Attorney Peter Coorlas was appointed in late January by Cook County Circuit Judge Mary Ellen Coghlan to ensure that Tina Congenie, who was willed Marie's Riptide Lounge, pays a settlement of $120,000 due to deceased owner Marie Wuczynski's three heirs.

Coorlas plans to evaluate all written offers that his law office receives by the Feb. 8 deadline and told Coghlan it's "looking like there might be a resolution soon."

Unable to comment on the specifics of the offers, Coorlas told DNAinfo.com Chicago after the hearing that the settlement has grown to $128,000 with interest and that he currently has three offers in writing.

One offer that Congenie said she's "almost 100 percent positive" will come through is from a private investor.

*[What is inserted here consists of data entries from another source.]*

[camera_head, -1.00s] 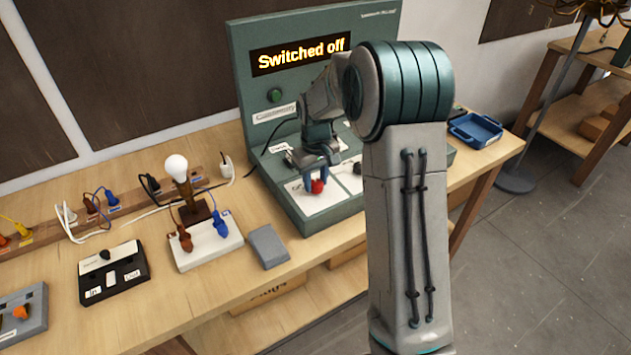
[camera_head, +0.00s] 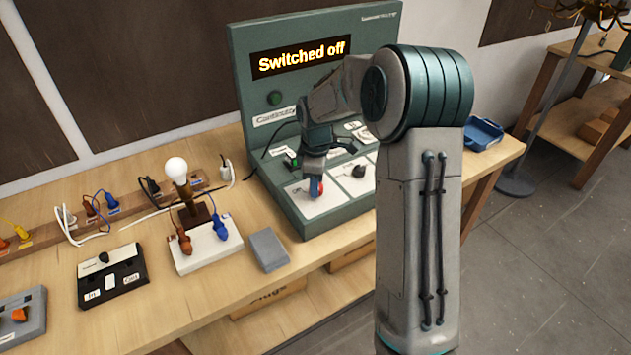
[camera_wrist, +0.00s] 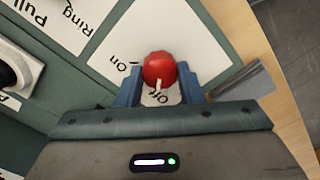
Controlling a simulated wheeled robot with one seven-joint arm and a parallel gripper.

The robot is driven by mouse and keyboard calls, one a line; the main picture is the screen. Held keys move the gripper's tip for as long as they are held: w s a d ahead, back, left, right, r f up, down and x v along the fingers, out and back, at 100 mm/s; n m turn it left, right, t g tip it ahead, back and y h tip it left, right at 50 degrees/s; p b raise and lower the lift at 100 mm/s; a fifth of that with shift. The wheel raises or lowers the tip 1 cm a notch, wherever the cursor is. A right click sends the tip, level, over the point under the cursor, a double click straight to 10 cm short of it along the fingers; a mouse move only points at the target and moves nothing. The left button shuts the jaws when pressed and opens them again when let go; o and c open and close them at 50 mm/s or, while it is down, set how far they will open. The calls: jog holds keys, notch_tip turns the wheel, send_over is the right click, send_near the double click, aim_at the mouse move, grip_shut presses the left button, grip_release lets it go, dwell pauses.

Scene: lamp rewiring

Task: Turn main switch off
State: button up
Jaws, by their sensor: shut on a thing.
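The main switch is a red round knob (camera_wrist: 158,68) on a white panel card (camera_wrist: 147,32) marked On and Off. Its pale pointer mark faces the word Off in the wrist view. My gripper (camera_wrist: 160,76) has its blue fingers shut on the knob, one on each side. In the head view, the gripper (camera_head: 316,186) reaches down to the front-left card of the green console (camera_head: 345,218), and only a little of the red knob shows beside a finger. The console's display (camera_head: 300,56) reads "Switched off".
A black knob (camera_head: 358,170) sits on the neighbouring card. A grey block (camera_head: 269,249), a white board with a bulb (camera_head: 207,246) and a black box (camera_head: 112,278) stand left of the console. A blue tray (camera_head: 484,134) lies at the right.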

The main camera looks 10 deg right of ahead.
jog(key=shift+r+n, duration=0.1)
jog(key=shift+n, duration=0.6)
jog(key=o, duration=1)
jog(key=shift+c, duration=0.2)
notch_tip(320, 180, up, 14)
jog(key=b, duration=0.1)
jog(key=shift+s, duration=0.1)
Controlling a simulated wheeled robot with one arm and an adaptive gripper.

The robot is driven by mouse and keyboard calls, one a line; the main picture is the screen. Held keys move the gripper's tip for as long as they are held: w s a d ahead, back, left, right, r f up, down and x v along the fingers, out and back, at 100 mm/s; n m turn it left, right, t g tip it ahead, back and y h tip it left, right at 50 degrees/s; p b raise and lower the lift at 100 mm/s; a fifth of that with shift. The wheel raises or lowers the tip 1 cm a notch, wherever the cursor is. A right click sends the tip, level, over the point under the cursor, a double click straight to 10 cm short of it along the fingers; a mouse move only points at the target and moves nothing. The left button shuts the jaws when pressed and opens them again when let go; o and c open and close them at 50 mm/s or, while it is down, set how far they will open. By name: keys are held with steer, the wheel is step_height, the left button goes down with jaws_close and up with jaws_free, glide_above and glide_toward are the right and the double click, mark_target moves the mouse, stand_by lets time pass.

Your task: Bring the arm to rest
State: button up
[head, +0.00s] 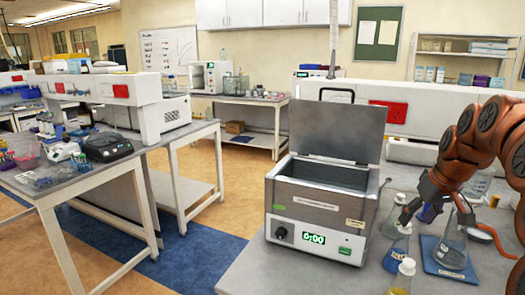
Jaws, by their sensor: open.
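My orange arm comes in from the right. My gripper (407,218) is at its lower end, small and partly blurred, pointing down and left above the right bench. It is open, close to the flasks in the picture. I cannot tell whether it touches any. A flask with blue liquid (396,256) stands just below it. A flask with dark contents (452,252) stands on a blue mat (440,266) to its right, partly behind my arm.
A water bath (318,207) with raised lid (338,130) and a lit green display stands left of my gripper. An orange tube (490,232) lies right. Bare bench (250,275) shows at front left.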

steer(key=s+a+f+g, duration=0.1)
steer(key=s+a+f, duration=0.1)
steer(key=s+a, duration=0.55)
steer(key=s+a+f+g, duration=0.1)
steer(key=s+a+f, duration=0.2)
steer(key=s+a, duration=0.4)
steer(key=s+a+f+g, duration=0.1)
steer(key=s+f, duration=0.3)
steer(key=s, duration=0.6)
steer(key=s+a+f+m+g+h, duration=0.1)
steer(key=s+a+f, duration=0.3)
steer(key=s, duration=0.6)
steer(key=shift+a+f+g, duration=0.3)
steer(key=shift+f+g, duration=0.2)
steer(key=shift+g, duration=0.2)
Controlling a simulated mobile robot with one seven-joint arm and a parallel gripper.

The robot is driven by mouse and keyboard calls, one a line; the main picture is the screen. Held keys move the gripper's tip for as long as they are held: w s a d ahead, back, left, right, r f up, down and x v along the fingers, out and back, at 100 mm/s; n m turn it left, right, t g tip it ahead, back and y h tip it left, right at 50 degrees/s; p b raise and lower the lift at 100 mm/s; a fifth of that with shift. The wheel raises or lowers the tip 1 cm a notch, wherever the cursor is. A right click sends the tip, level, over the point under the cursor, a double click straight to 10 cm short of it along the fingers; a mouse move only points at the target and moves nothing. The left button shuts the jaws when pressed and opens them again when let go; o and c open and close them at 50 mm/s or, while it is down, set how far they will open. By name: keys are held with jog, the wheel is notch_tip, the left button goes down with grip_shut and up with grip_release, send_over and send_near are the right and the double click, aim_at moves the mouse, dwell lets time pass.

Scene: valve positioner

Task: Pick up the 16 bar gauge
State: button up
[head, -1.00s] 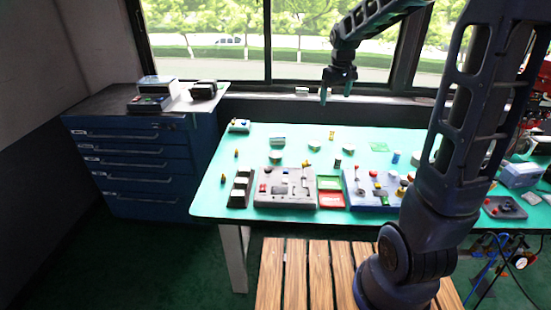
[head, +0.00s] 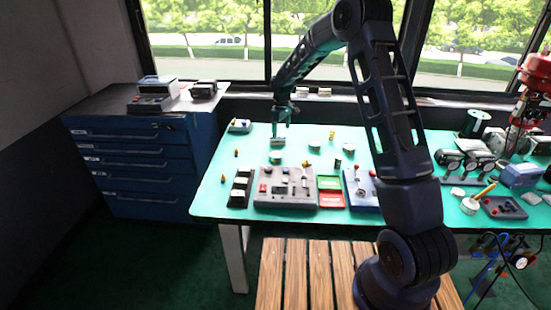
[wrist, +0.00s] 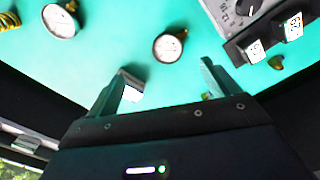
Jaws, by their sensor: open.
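Two round white-faced gauges lie on the green table. One gauge (head: 275,160) is nearer the grey panel; it also shows in the wrist view (wrist: 168,47), just beyond my fingertips. The other gauge (head: 315,146) lies to its right and shows at the top left of the wrist view (wrist: 60,20). Their dial numbers are too small to read, so I cannot tell which is 16 bar. My gripper (head: 281,128) is open and empty over the back left of the table. In the wrist view its fingers (wrist: 166,75) are spread apart, with neither gauge between them.
A grey panel (head: 286,201) and dark modules (head: 239,188) stand at the front. Small brass parts lie around. The window (head: 230,45) rises behind the table.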

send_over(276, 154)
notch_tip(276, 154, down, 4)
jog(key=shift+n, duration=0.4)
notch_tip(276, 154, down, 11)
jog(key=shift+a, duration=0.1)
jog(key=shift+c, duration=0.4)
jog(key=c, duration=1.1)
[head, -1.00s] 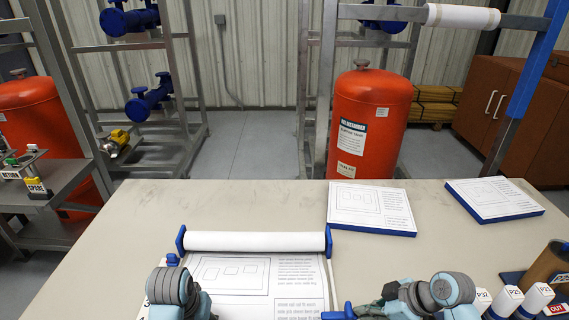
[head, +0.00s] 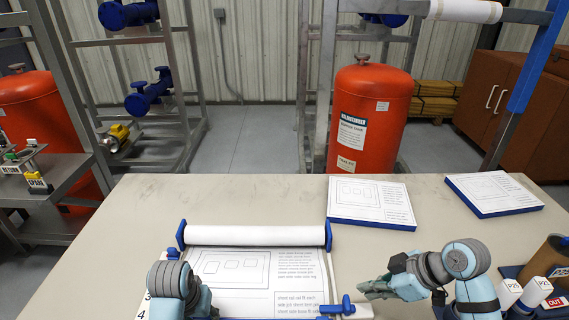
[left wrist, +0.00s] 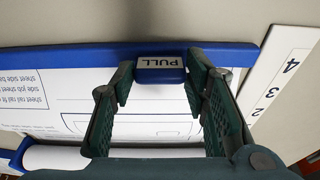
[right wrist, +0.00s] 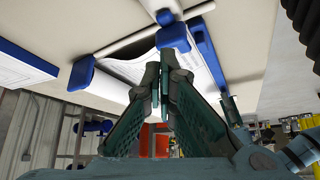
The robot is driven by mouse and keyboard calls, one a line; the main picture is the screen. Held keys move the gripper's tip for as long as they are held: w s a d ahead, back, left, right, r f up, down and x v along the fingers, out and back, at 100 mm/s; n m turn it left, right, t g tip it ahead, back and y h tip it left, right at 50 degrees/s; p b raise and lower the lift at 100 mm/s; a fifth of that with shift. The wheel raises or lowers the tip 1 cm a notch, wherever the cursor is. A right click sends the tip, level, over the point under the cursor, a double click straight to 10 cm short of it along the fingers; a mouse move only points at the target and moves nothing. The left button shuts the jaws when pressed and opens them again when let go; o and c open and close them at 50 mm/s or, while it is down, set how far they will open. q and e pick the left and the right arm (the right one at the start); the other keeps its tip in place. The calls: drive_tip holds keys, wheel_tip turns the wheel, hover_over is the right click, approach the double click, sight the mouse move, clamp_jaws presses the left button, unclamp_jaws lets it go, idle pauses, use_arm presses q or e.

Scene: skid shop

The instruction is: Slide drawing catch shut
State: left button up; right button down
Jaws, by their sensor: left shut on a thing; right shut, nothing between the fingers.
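The drawing sheet (head: 235,270) lies flat on the table below a white roller (head: 255,236) with blue end brackets. A blue catch with a small upright knob (head: 346,304) sits at the sheet's right edge, near the bottom of the head view. My right gripper (head: 368,290) is shut and empty, just above and right of the catch; its closed tips (right wrist: 163,78) show close to blue parts in the right wrist view. My left gripper (left wrist: 160,72) is shut on the blue PULL tab (left wrist: 160,62) of the sheet's blue edge bar (left wrist: 60,55). In the head view its fingers are hidden.
Two blue-edged drawing boards (head: 370,203) (head: 492,193) lie at the table's back right. White labelled blocks (head: 508,293) and a brown cylinder (head: 553,262) stand at the right.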

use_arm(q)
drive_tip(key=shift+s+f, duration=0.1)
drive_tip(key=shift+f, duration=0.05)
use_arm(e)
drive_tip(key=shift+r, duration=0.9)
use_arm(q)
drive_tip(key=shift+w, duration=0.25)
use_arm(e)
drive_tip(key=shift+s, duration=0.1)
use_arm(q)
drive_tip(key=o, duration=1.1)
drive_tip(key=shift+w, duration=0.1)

Unable to divulge the amount of the loan or further details save for the fact her "dear friend" is male, 45 years old and comes from "a prominent Chicago family," Congenie said that the loan would enable her to pay off the heirs and continue running the bar without having to use the building as collateral.

When Congenie previously attempted to use the bar real estate at 1745 W. Armitage Ave. as collateral to obtain a bank loan to pay the Wuczynski's heirs, the action triggered a first right of refusal arrangement with Riptide's neighbors, Bulley & Andrews

Sean Mulroney, an attorney representing the business portion of Wuczynski's estate, confirmed that his client is "very close" to finalizing a loan and expects to be able to disclose the name of the investor soon.

The loan offer, once confirmed, would then be added to the pool of offers Coorlas will evaluate after the deadline.

Philip Bernstein, a lawyer representing the heirs, said "I think with Peter [Coorlas] overseeing everything, he will do what needs to be done and get something in the works to be paid in the next week or two hopefully."

Bernstein added, "but I've heard that before."